Sonnengelb wie ein Kanarienvogel leuchtet er. Dazu kommt er mit einem sportlich kurzen Radstand, fließend aerodynamischen Linien und einem knackig knappen Heck daher. Und natürlich ist unter der Haube – oder besser gesagt: im Fahrzeugboden und an den beiden Hinterrädern – grüne Elektrotechnik verbaut. Die soll ihn bis auf 90 Kilometer pro Stunde und 220 Kilometer weit bringen – bei einem Gewicht von nur 360 Kilogramm. Der Luca getaufte Flitzer ist jedoch kein Vorzeigestromer irgendeines neuen Elektroauto-Start-ups, sondern das Resultat eines universitären Forschungsprojektes. Dessen Besonderheit ist auch nicht unbedingt der Wagen selbst, sondern vielmehr wie und woraus er gemacht wurde. Nämlich: aus Müll. Zumindest in weiten Teilen.
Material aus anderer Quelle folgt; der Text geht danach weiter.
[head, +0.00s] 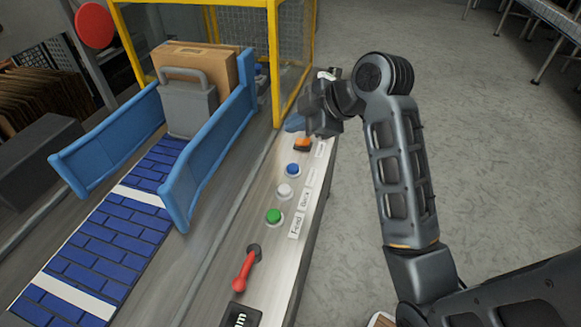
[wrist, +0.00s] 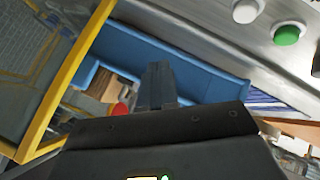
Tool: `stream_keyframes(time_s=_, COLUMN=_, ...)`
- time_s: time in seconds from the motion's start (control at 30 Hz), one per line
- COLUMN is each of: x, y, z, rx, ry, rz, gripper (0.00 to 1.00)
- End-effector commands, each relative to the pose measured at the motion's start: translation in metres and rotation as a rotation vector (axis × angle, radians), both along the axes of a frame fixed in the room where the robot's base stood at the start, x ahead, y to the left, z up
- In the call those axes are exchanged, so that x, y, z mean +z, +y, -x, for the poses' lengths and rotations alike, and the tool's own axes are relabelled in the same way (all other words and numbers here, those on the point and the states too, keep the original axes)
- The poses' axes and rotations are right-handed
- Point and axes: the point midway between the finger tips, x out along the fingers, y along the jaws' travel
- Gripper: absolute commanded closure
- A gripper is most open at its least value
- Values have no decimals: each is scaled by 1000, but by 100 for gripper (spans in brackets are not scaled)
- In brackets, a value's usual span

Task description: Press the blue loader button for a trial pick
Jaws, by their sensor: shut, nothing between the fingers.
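The blue button (head: 293,170) sits in a pale round collar on the metal control panel (head: 262,222), between an orange control and a white button. My gripper (head: 312,128) is above the far end of the panel, beyond the blue button and apart from it. In the wrist view my gripper's fingers (wrist: 157,72) are together and empty, in front of the blue guide rail. The blue button cannot be made out in the wrist view.
White button (head: 285,191), green button (head: 274,216) and red lever (head: 245,268) line the panel nearer me. The orange control (head: 303,144) is close below my gripper. Blue rails (head: 212,150) flank a cardboard box (head: 200,62); a yellow frame (head: 275,60) stands behind.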

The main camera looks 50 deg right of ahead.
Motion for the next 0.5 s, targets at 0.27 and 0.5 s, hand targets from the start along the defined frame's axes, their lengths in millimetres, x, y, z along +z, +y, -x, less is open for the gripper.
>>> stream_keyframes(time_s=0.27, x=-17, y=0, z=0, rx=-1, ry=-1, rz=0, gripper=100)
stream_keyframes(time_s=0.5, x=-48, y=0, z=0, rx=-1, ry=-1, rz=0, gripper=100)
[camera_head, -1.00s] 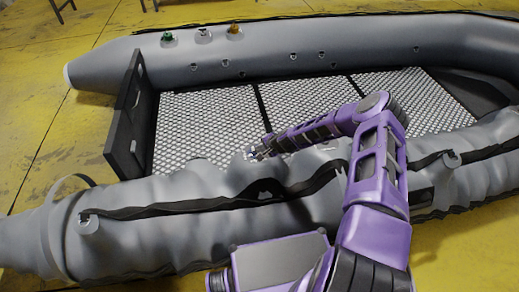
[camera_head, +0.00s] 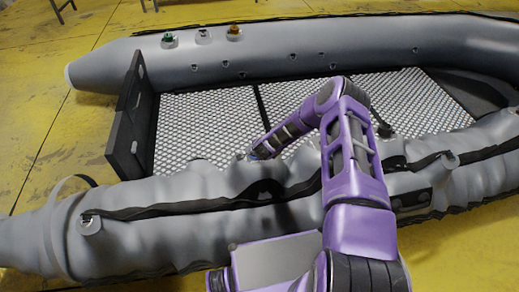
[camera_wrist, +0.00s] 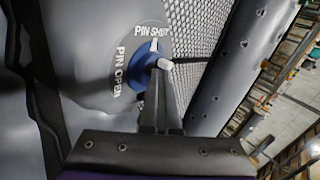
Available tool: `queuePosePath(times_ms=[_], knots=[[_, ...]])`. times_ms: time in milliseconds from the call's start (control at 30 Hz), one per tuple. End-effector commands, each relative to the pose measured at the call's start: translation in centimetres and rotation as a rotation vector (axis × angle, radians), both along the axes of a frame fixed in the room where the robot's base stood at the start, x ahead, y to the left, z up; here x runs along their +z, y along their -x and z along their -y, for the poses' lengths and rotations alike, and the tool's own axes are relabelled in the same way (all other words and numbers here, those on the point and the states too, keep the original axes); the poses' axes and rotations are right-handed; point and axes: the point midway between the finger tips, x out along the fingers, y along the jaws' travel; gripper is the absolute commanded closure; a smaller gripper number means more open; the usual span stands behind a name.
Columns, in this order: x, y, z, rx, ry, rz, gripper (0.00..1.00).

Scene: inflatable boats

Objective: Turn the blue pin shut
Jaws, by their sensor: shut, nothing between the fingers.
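The blue pin (camera_wrist: 143,75) is a round blue part on the near grey tube, large in the wrist view. A small white mark (camera_wrist: 154,45) at its rim lies by the "PIN SHUT" lettering (camera_wrist: 153,31). The "PIN OPEN" lettering (camera_wrist: 121,70) runs down its left side. My gripper (camera_wrist: 163,66) is shut and empty, its tips over the right part of the pin and hiding some of it. I cannot tell whether the tips touch it. In the head view my gripper (camera_head: 254,154) is small at the inner edge of the near tube.
The near tube (camera_head: 150,238) is wrinkled and the far tube (camera_head: 290,48) is smooth. A green valve (camera_head: 168,38) and an orange valve (camera_head: 234,31) sit on the far tube. The patterned floor (camera_head: 205,120) between the tubes is clear. A dark transom board (camera_head: 130,125) stands at the left.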

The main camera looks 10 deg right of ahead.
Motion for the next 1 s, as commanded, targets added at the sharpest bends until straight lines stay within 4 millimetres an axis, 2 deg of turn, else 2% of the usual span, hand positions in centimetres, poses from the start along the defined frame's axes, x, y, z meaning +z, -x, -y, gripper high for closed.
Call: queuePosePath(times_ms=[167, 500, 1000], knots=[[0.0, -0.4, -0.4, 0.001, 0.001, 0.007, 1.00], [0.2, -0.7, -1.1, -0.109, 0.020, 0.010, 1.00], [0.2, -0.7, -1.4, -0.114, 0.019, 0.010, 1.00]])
Das ist eigentlich eine echte Verschwendung, denn bei all dem Müll ist sicher viel Material dabei, das noch gut verwendet werden kann.
Matthijs van Wijk

„Es ist nicht einfach zu beziffern, wie viel Abfall genau in Luca steckt“, sagt Matthijs van Wijk zu 1E9, der das Projekt an der Technischen Universität Eindhoven geleitet hat. „Aber wir schätzen, dass rund 95 Prozent des Chassis, des Interieurs und der Karosserie aus Müll bestehen.“ Insgesamt 22 Studierende aus allen möglichen Fachbereichen haben rund eineinhalb Jahre an dem Projekt Luca gearbeitet, das einer Tradition der niederländischen Universität entspringt. Nahezu jedes Jahr findet sich an der Hochschule ein neues Team zusammen, das versucht, ein in irgendeiner Weise besonderes Auto zu konstruieren, das Umwelt- und Nachhaltigkeitsprobleme aufgreift und mögliche Lösungen aufzeigt.

Müll aus dem Meer

„Wir haben irgendwo gelesen, dass die Menschheit jedes Jahr rund 2.100.000.000 Tonnen an Abfall erzeugt“, sagt van Wijk. „Wir dachten uns: Das ist eigentlich eine echte Verschwendung, denn bei all dem Müll ist sicher viel Material dabei, das noch gut verwendet werden kann.“ Ob das stimmt und wie gut sich der Müll dann auch verwerten lässt, wollten die Studierenden herausfinden. Dafür organisierten sie über verschiedene Partnerfirmen der Universität und unabhängige Unternehmen zunächst jede Menge Müll, der zum Gros aus den Weltmeeren kam. Das war vor allem Plastik, das in Form von Flaschen, Tüten, Verpackungsmaterial und anderen Abfall herausgefischt worden war.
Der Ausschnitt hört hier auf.